Güncel |
‘TSK padişah kadar güçlü’ |
İstanbul 13. Ağır Ceza Mahkemesince kabul edilen ‘’İrtica ile Mücadele Eylem Planı’’ iddianamesinde, örgüt yöneticiliğiyle suçlanan sanık Bedrettin Dalan’ın, ‘’Ergenekon’un hükümeti ortadan kaldırmak amacıyla hazırladığı darbe planlarında, medya ve siyasetin yönlendirilmesi ile bazı üst düzey iş adamlarının bu konuda ikna edilmesi görevini üstlendiği’’ belirtildi. İddianamede Dalan’ın ‘’Türkiye’de Osmanlı’dan sonra, padişahın kutsal gücünü Türk Silâhlı Kuvvetlerinin aldığını, Türkiye’de anayasayı Türk Silâhlı Kuvvetlerinin yaptığını’’ söylediği de yer alıyor. ‘Padişahın gücünü TSK aldı’

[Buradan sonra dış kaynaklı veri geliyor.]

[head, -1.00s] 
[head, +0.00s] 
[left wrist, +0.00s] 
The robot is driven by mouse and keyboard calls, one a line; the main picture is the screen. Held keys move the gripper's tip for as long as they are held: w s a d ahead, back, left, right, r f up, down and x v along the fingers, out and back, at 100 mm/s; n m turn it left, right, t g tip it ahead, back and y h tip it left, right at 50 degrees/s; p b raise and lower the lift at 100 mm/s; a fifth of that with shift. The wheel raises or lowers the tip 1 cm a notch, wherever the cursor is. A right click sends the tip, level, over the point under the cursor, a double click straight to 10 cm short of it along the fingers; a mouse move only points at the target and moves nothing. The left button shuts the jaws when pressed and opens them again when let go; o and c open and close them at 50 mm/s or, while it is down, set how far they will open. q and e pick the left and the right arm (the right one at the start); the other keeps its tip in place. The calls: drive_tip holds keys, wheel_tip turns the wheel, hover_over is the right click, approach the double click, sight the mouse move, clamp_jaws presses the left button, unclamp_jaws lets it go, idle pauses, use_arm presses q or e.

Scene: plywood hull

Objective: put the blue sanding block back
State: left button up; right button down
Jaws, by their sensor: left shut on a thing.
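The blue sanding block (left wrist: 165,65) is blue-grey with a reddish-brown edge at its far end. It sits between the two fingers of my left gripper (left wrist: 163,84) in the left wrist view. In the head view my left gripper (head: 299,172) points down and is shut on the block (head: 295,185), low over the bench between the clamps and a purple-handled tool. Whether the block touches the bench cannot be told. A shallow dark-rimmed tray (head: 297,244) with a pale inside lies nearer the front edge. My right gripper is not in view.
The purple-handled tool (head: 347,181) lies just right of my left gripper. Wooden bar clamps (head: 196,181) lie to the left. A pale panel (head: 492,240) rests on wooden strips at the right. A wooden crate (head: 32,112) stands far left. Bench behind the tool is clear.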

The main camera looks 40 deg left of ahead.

“İRTİCA ile Mücadele Eylem Planı’’ iddialarına ilişkin 7 şüpheli hakkında hazırlanan iddianamede, Bedrettin Dalan’ın ‘’Türkiye’de Osmanlı’dan sonra, padişahın kutsal gücünü Türk Silâhlı Kuvvetlerinin aldığını, Türkiye’de anayasayı Türk Silâhlı Kuvvetlerinin yaptığını’’ söylediği ifade edildi. ‘’İrtica ile Mücadele Eylem Planı’’ iddialarına ilişkin hazırlanan iddianame, 13. Ağır Ceza Mahkemesi tarafından kabul edildi. Firari Bedrettin Dalan’ın bir numaralı sanık olduğu iddianamenin kabul kararında, millete komplo belgesinin altında ıslak imzası bulunan Deniz Albay Dursun Çiçek hakkında yakalama emri verildi. Bedrettin Dalan ise 184 sayfalık iddianamede bir numaralı sanık olarak yer aldı. 7 sanıklı dâvânın ilk duruşması 28 Haziran’da. İddianamede, müşteki olarak, AKP adına Genel Sekreter İdris Naim Şahin, Genel Başkan Yardımcısı Hasan Hüseyin Tanrıverdi, avukat Süleyman Küçüksucu ve Mustafa Coşkun’un isimleri yer alıyor. İddianamede, kendisini ‘’Kuşaklar boyu TSK’ya hizmet etmiş bir aileye sahip olmaktan onur duyan bir subay’’ olarak tanıtan kişinin, imzasız mektupla gönderdiği ‘’İrticayla Mücadele Eylem Planı’’ belgesinin orijinal olduğu bildirildi. Aydınlık dergisinde yapılan aramalarda Başbakan Erdoğan ile bazı üst düzey bürokrat ve bakanların telefon görüşme kayıtlarının ele geçirildiği bildirilen iddianamede, şüpheli Bedrettin Dalan’ın darbe sonrası kurulacak hükümette başbakan olma görevini üstlendiği belirtildi.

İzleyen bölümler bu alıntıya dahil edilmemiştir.